あるできごと 交流三年目

◇交流三年目    
 ある小学校との交流も三年になった。昨年11月にあった学習発表会に三年連続で呼んでもらった。昔風に言えば「学芸会」であるが、今風に「竹の子フェステバル」という名が付けられている。招待されていくのだが、半分以上は当方の押しかけでもある。押しかけたいほどの魅力を持った、言いかえれば引力のある発表会である。
 東京の片隅で小さな事業をやっていると、ジレンマや焦りが生じ、それが澱のように心に溜まる。

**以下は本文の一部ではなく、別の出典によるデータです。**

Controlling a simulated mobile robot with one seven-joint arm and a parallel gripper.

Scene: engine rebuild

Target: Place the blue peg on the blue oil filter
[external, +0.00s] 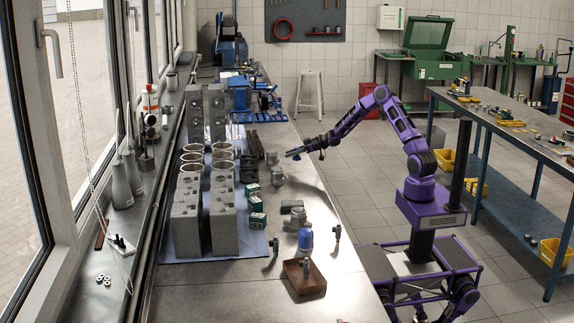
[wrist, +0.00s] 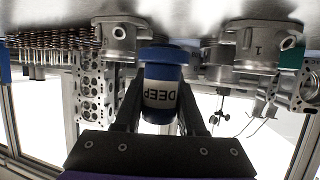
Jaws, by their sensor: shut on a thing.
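My gripper (wrist: 160,95) is shut on the blue peg (wrist: 161,103), a blue cylinder with a wider blue end and a white label reading DEEP, upside down in the wrist view. In the external view my gripper (external: 296,153) reaches left over the bench, above its right side; the peg is too small to make out there. The blue oil filter (external: 305,240) stands upright on the bench near its front right, well apart from my gripper. I cannot make out the filter in the wrist view.
A brown tray (external: 304,277) lies in front of the filter. Grey metal parts (external: 277,177) and small boxes (external: 256,203) stand left of it. Engine blocks (external: 223,222) stand on a blue mat (external: 256,243). Grey castings (wrist: 257,50) flank the peg in the wrist view.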

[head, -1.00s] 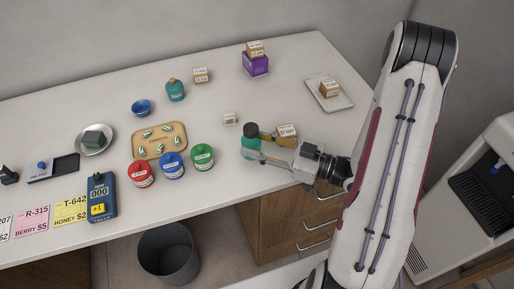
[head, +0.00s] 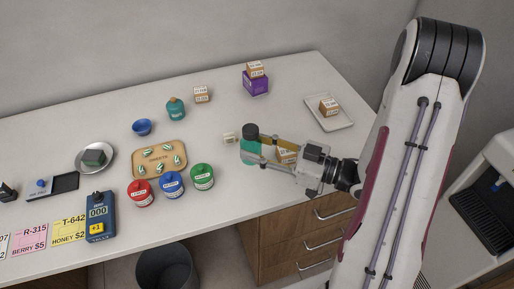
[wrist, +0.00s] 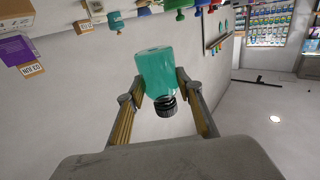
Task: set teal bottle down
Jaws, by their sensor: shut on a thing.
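The teal bottle (head: 251,148) with a dark cap is held between the fingers of my gripper (head: 257,146) at the right part of the counter. It looks roughly upright in the head view. In the wrist view the teal bottle (wrist: 155,75) sits between both fingertips, with its black cap toward the lower edge of the picture. My gripper (wrist: 160,88) is shut on it. Whether its base touches the counter (head: 225,110) I cannot tell. A second teal bottle (head: 176,107) stands farther back, by the blue bowl.
Red (head: 140,193), blue (head: 172,185) and green (head: 202,177) jars stand to the left. A tray (head: 343,119) with a box is at right.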

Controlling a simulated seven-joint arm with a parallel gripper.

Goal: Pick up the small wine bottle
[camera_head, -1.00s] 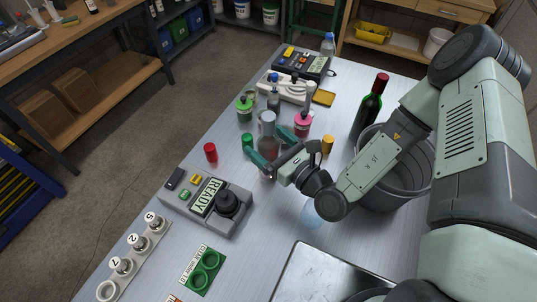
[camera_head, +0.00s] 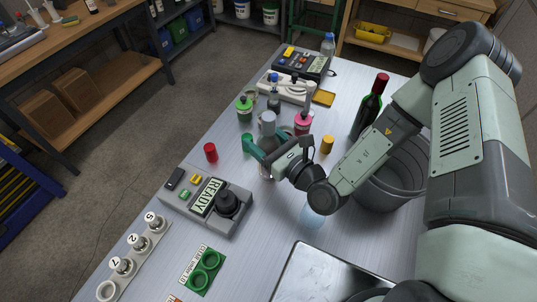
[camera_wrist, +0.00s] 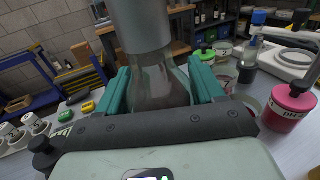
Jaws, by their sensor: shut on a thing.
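A small clear glass bottle with a grey top (camera_head: 268,123) is upright among the items in the middle of the table. In the wrist view its grey neck (camera_wrist: 141,27) and sloping, slightly brownish glass shoulder (camera_wrist: 160,85) fill the centre. My gripper (camera_head: 270,150) is shut on this bottle, with a teal finger on each side of the glass just below the grey neck. The bottle's lower body is partly hidden by my gripper; I cannot tell whether its base touches the table. A larger dark green wine bottle with a red top (camera_head: 368,108) stands apart to the right.
A pink-capped bottle (camera_head: 303,124) and a green-capped jar (camera_head: 244,109) stand close by. A yellow cylinder (camera_head: 327,145), a red cylinder (camera_head: 211,153) and a grey bucket (camera_head: 395,180) are around.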

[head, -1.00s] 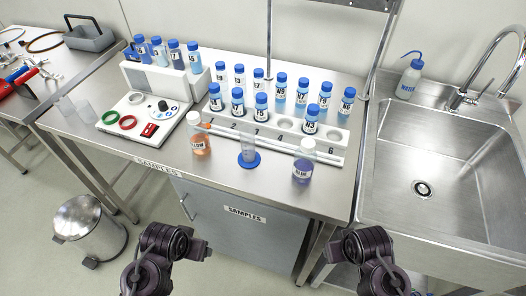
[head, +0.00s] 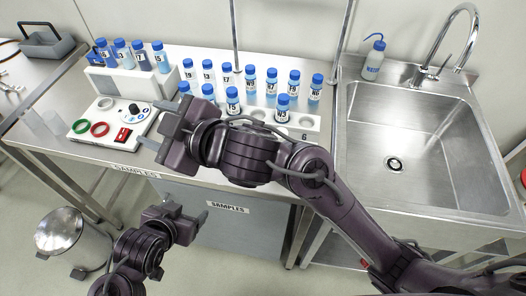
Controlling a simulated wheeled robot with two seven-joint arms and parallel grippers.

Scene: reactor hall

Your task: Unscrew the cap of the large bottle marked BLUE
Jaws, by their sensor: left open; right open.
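The large bottle marked BLUE does not show now; my right arm covers the front of the table where it stood. The orange bottle and the clear cylinder on a blue foot are hidden there too. My right gripper (head: 163,127) reaches across from the right, over the table's front, with its jaws open toward the left. I cannot tell how near it is to any hidden bottle. My left gripper (head: 190,217) is open and empty, low in front of the table edge, below the right gripper.
Several blue-capped sample vials (head: 271,82) stand in a white rack (head: 307,122). A white panel (head: 112,124) with red and green rings lies left. A sink (head: 425,140) and a wash bottle (head: 374,60) are right. A bin (head: 60,236) stands on the floor.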

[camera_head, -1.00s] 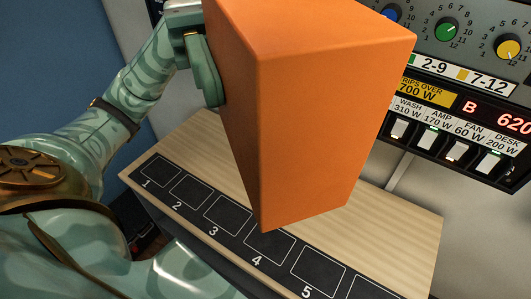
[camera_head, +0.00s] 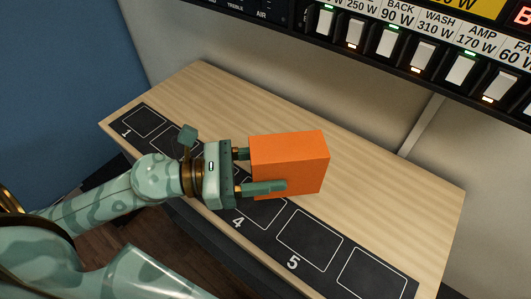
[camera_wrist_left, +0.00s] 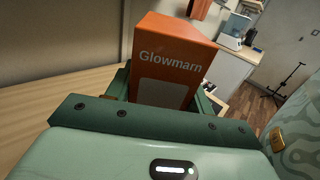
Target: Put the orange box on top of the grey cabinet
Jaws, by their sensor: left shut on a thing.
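The orange box (camera_head: 286,163) is in the head view, over the wooden shelf top. My left gripper (camera_head: 262,172) is shut on it, with one finger along its near side and the other at its far side. I cannot tell whether the box touches the shelf or hangs just above it. In the left wrist view the box (camera_wrist_left: 166,62) stands between the fingers, with the word Glowmarn and a pale panel on its face. I cannot make out a grey cabinet for certain. My right gripper is not in view.
The wooden shelf top (camera_head: 400,195) has a black strip with numbered squares (camera_head: 310,238) along its front. A panel with several rocker switches (camera_head: 415,55) hangs on the wall behind. In the left wrist view a pale counter (camera_wrist_left: 237,55) with an appliance (camera_wrist_left: 235,28) stands further back.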

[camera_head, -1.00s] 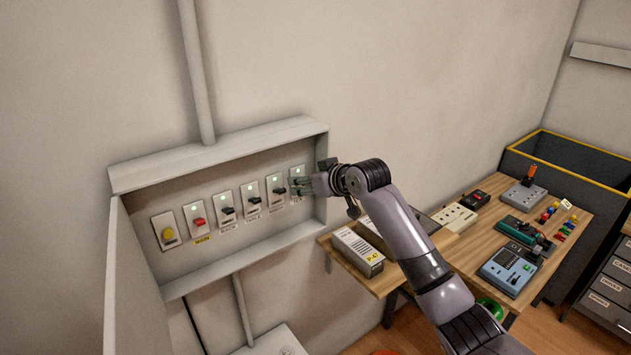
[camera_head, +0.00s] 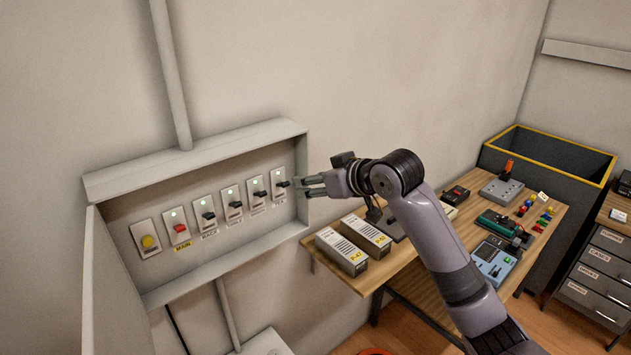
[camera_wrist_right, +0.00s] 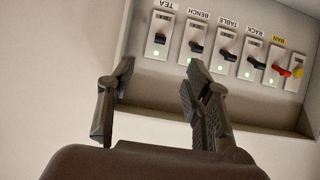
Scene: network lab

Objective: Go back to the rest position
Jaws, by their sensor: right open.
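My right gripper (camera_head: 312,185) is in front of the right end of the wall switch panel (camera_head: 200,157), apart from the switches. In the right wrist view its two fingers (camera_wrist_right: 152,95) are spread, with nothing between them. The panel holds a row of black switches, a red one (camera_head: 180,228) labelled MAIN and a yellow round button (camera_head: 148,242). The rightmost switch (camera_head: 281,184) is labelled TEA in the right wrist view (camera_wrist_right: 159,38). Green lamps show on the switch plates. My left gripper is not in view.
A wooden bench (camera_head: 405,262) right of the panel carries two labelled boxes (camera_head: 341,252) and several devices. My right arm reaches over it. A dark bin with a yellow rim (camera_head: 556,133) stands behind, drawers (camera_head: 605,265) at the right. The panel door (camera_head: 115,290) hangs open at left.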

そのドロドロした澱を洗い流してくれるのが、ここの子どもたちの振る舞いなのである。これは挨拶でも話したことでもあり、子どもたちに失礼にならないと思うが、年に一回の洗濯の日になっている。
 低中高学年に分かれて順に演技が進むが、全体で一つのような感じすらする発表会である。一つの演技が終わると子どもたちはテキパキと道具をかたつけ、次の演技の子どもたちが準備をする。その間2~3分でしかない。自然に次の演技が始まるのである。何よりも飾らないのがいい。衣装もほとんど用意しない。普段着で物語を演じるのである。そこには邪心も功名心もなければ、テレビを意識した演技もしない。それがいいんだ。本当にいいんだ。見ていてジンとくるものがある。
 いつの間にか子どもたちの演技に引き込まれ、いつの間にか涙を流している自分を発見する。流す涙が東京の澱を綺麗に流してくれるかのように、だ。だから、また次の発表会が待ち遠しくなるのである。
 至福の独占という果報者である。